#### THE EXERCISE:
Lift out, unaltered, the lines of the material below between the line holding "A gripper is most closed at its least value" and the line holding "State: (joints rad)", counting both.

#### SUPPLIED DATA:
++++++++++

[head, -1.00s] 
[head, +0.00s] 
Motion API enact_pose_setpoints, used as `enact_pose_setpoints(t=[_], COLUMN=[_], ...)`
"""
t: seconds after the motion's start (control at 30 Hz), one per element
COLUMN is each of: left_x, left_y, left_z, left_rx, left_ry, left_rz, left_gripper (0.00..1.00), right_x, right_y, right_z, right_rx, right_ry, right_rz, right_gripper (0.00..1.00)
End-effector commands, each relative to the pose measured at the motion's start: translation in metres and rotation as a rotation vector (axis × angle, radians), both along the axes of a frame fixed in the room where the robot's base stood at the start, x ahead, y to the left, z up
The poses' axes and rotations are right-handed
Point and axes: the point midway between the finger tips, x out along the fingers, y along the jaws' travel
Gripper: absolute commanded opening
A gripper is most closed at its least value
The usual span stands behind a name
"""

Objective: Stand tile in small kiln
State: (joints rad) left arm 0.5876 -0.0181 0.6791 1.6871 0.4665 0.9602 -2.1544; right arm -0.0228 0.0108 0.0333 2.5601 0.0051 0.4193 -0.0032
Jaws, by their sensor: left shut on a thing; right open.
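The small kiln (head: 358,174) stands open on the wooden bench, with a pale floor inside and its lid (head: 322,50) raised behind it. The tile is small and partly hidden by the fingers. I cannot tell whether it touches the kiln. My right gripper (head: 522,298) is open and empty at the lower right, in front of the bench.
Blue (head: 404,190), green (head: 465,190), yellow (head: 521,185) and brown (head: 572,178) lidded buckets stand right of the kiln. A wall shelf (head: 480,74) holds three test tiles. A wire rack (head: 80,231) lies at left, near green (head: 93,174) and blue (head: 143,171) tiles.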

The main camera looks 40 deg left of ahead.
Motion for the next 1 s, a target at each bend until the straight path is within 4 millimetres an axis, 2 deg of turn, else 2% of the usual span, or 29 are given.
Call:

++++++++++

#### RESPONSE:
A gripper is most closed at its least value
The usual span stands behind a name
"""

Objective: Stand tile in small kiln
State: (joints rad) left arm 0.5876 -0.0181 0.6791 1.6871 0.4665 0.9602 -2.1544; right arm -0.0228 0.0108 0.0333 2.5601 0.0051 0.4193 -0.0032

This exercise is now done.